Description of the task: Transcribe only the part of the material below that begins at the line containing "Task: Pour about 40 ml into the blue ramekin" and ends at the line containing "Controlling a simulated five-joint", with both kept and images left out.

Recorded robot episodes
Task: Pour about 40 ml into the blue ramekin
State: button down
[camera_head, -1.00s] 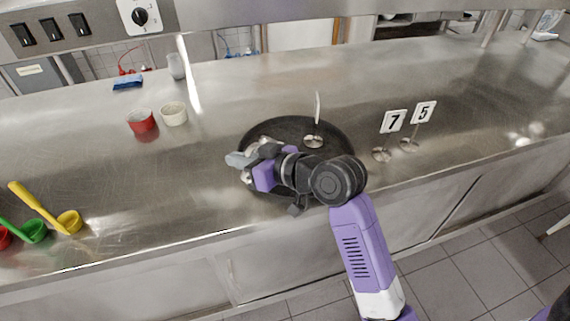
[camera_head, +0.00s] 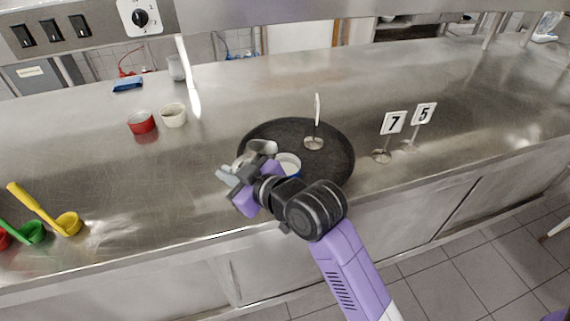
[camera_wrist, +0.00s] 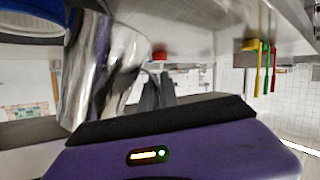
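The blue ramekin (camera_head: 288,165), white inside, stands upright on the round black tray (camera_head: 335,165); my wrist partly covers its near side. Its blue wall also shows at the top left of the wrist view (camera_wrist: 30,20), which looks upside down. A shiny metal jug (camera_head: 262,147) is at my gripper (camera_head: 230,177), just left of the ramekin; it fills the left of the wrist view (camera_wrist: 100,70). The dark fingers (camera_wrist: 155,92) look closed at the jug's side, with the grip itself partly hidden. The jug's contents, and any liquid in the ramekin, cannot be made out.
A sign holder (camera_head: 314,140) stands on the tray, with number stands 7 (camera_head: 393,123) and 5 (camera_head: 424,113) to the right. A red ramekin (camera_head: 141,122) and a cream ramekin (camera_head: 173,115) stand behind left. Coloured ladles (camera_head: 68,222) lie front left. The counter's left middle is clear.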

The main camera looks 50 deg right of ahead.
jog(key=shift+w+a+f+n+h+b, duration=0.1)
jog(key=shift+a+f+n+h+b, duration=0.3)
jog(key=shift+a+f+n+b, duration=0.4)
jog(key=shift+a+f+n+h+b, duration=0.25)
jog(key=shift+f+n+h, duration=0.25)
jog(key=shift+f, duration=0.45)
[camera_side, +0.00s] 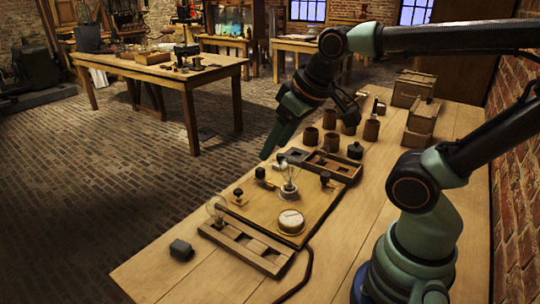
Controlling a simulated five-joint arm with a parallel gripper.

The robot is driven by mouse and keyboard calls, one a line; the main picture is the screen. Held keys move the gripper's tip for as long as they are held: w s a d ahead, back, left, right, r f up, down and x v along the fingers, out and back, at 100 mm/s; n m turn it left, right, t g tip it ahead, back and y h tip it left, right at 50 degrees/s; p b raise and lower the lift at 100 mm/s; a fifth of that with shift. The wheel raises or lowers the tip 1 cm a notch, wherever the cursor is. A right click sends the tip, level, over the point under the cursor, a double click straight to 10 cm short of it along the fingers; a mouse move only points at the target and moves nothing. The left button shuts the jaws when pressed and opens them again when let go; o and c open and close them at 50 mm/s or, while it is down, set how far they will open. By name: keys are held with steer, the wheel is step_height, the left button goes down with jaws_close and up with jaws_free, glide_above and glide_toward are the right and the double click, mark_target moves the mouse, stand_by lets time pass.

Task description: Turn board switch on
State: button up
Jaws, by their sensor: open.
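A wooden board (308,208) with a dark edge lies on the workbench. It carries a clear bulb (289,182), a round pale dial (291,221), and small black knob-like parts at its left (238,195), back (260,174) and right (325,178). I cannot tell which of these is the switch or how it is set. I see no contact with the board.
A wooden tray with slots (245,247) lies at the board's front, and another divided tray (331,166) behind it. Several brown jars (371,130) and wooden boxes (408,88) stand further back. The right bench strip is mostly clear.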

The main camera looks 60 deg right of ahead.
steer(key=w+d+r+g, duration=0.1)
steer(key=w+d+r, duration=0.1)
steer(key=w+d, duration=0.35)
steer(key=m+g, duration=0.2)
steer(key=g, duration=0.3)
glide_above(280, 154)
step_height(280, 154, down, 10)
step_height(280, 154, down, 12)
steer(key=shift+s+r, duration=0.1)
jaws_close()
--
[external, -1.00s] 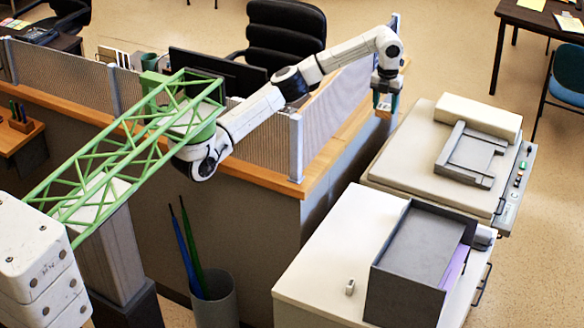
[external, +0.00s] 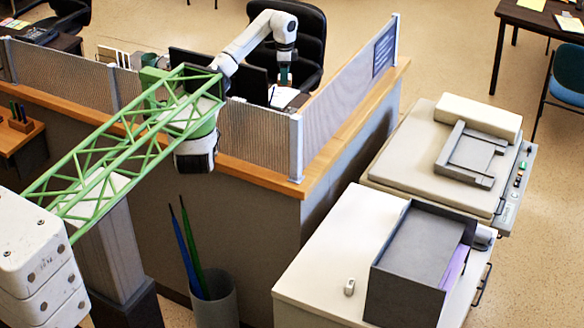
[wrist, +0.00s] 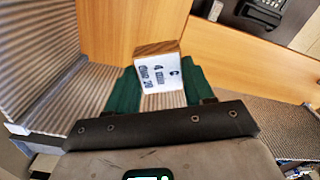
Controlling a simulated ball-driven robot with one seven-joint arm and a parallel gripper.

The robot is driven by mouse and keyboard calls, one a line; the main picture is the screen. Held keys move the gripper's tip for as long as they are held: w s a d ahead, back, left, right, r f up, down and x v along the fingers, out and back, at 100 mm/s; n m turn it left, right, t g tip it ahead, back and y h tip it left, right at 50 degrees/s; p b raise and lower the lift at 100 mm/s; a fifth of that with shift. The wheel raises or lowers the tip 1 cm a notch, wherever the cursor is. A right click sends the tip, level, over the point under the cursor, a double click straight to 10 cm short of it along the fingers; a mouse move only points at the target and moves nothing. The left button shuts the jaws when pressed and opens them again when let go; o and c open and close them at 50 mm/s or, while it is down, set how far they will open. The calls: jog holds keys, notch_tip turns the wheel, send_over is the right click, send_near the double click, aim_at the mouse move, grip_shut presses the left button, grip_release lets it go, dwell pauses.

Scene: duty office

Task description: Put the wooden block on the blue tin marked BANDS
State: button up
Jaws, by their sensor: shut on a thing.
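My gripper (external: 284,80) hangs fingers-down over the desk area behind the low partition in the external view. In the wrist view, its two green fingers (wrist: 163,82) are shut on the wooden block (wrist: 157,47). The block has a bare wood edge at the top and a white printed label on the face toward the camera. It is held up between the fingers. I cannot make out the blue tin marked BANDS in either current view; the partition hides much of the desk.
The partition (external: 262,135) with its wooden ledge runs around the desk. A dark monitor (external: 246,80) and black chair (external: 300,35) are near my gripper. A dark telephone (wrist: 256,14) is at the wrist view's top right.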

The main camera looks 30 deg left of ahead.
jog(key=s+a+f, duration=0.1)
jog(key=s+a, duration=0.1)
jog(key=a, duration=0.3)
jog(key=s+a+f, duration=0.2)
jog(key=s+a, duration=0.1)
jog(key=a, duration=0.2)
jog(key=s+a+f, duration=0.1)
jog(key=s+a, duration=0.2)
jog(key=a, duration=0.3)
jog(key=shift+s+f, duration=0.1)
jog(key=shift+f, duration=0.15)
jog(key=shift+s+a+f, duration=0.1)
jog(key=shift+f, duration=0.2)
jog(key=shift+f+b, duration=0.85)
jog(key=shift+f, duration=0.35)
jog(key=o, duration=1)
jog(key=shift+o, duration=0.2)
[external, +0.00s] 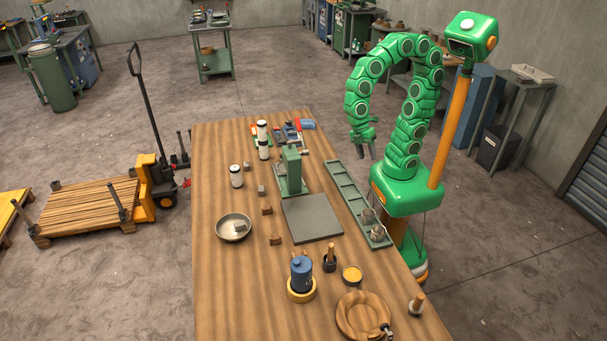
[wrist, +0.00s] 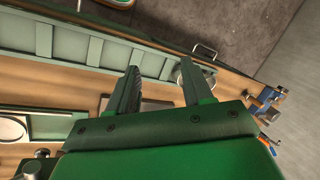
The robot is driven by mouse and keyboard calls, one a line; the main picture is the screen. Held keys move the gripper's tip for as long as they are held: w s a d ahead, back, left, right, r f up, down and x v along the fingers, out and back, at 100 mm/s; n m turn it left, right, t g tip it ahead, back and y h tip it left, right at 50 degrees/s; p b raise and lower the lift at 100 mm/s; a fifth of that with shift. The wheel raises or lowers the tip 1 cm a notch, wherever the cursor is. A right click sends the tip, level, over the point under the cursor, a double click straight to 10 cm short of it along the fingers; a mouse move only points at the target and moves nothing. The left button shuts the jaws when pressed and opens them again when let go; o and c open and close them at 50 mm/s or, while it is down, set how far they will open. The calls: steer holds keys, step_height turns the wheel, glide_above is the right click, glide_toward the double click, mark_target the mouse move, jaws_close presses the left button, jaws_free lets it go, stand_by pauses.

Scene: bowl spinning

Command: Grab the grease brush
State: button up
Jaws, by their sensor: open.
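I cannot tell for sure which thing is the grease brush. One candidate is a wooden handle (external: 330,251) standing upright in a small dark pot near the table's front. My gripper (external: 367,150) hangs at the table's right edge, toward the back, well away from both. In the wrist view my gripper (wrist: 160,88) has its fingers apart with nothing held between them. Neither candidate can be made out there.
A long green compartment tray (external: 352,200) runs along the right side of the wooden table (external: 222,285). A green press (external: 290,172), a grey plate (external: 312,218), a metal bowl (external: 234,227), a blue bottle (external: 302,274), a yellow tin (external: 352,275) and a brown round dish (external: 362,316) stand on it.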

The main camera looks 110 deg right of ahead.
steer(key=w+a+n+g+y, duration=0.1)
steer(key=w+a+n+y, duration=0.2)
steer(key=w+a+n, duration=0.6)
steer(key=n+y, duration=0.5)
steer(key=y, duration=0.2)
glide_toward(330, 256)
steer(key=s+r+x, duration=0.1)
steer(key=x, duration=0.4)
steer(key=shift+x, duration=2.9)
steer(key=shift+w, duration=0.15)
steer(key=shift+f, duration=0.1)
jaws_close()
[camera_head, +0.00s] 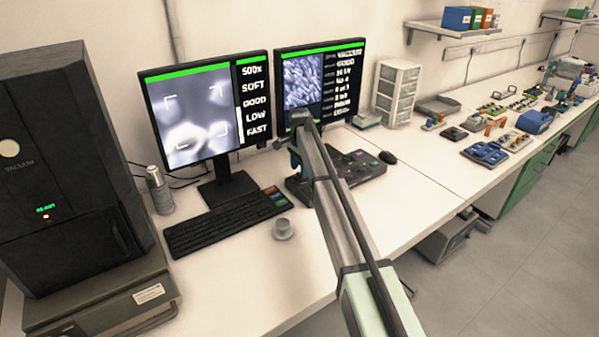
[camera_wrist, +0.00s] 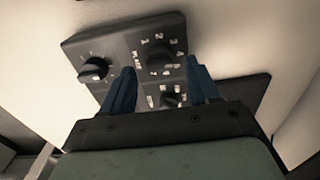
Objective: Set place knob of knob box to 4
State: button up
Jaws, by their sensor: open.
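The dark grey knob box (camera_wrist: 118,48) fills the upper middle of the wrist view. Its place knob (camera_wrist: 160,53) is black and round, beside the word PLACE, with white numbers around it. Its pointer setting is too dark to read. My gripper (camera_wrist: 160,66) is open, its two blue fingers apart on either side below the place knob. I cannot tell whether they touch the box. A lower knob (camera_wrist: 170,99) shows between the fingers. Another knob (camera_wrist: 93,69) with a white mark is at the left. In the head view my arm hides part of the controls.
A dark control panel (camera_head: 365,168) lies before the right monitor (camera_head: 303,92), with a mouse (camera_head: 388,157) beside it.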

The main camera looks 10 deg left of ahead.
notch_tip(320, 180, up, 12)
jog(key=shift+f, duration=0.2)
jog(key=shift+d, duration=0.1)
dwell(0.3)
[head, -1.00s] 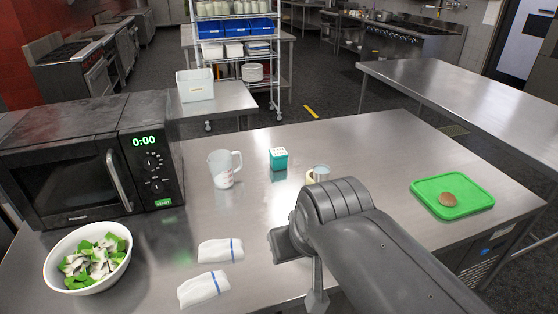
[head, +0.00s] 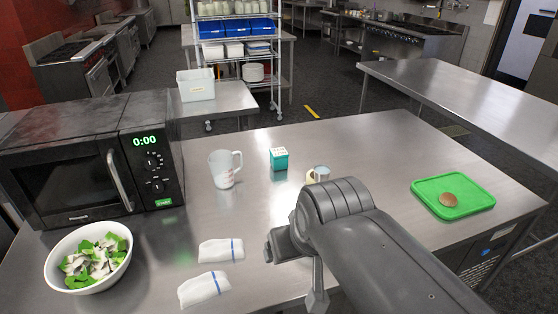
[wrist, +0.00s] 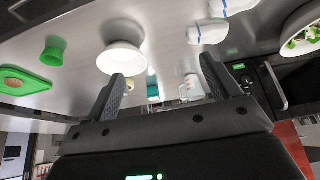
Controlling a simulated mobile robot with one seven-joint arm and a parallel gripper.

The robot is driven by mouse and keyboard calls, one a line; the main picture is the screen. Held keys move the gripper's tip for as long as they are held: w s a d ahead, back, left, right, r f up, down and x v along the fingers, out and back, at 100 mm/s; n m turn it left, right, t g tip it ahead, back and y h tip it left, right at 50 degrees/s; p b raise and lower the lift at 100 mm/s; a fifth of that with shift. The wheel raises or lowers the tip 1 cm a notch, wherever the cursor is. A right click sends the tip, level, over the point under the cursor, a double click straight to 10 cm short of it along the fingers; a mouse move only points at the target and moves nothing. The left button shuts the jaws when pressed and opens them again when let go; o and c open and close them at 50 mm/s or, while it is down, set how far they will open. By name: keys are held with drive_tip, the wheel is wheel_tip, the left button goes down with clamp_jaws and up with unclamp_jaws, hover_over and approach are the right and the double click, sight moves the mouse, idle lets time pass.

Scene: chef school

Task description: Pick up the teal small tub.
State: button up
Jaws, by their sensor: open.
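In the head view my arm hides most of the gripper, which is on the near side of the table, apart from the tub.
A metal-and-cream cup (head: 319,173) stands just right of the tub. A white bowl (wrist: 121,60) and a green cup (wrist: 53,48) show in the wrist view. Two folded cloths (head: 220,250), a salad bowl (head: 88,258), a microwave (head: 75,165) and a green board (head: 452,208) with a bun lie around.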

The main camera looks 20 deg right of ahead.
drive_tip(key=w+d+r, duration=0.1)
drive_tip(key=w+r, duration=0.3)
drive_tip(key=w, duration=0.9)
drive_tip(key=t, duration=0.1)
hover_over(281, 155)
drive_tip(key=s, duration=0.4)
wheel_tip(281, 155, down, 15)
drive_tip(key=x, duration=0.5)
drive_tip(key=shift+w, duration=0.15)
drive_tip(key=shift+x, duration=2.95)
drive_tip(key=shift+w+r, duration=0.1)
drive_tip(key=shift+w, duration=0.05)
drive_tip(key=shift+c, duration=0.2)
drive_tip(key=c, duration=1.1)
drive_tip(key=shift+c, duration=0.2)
--
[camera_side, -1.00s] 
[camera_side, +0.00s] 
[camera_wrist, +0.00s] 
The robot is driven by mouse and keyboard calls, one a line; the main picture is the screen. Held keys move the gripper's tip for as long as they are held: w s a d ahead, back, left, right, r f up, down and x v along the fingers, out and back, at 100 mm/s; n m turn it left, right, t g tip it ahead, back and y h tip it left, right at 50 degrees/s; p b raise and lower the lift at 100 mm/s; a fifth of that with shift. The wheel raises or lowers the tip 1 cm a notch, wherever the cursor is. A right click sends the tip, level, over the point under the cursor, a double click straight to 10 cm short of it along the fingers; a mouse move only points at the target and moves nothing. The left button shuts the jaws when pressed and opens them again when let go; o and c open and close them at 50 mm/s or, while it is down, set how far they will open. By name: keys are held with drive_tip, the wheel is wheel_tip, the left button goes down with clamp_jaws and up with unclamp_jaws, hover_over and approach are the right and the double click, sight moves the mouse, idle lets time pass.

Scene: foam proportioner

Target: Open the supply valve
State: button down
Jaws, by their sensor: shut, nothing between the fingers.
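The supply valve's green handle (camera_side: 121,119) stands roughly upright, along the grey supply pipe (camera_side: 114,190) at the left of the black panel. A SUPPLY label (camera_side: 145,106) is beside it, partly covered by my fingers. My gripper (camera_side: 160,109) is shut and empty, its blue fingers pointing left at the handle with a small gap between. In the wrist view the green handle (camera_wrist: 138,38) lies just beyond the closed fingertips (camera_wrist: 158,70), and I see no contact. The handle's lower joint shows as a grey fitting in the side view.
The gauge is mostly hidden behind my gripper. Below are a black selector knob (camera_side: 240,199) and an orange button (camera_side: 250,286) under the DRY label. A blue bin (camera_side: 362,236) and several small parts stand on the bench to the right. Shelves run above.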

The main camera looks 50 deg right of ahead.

Task response:
Task: Pour about 40 ml into the blue ramekin
State: button down
[camera_head, -1.00s] 
[camera_head, +0.00s] 
[camera_wrist, +0.00s] 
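The blue ramekin (camera_head: 288,165), white inside, stands upright on the round black tray (camera_head: 335,165); my wrist partly covers its near side. Its blue wall also shows at the top left of the wrist view (camera_wrist: 30,20), which looks upside down. A shiny metal jug (camera_head: 262,147) is at my gripper (camera_head: 230,177), just left of the ramekin; it fills the left of the wrist view (camera_wrist: 100,70). The dark fingers (camera_wrist: 155,92) look closed at the jug's side, with the grip itself partly hidden. The jug's contents, and any liquid in the ramekin, cannot be made out.
A sign holder (camera_head: 314,140) stands on the tray, with number stands 7 (camera_head: 393,123) and 5 (camera_head: 424,113) to the right. A red ramekin (camera_head: 141,122) and a cream ramekin (camera_head: 173,115) stand behind left. Coloured ladles (camera_head: 68,222) lie front left. The counter's left middle is clear.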

The main camera looks 50 deg right of ahead.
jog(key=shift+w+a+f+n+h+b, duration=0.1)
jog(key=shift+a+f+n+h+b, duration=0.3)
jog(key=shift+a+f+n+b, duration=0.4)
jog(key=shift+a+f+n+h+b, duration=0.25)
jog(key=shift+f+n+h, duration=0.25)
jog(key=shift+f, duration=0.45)
[camera_side, +0.00s] 
Controlling a simulated five-joint arm with a parallel gripper.

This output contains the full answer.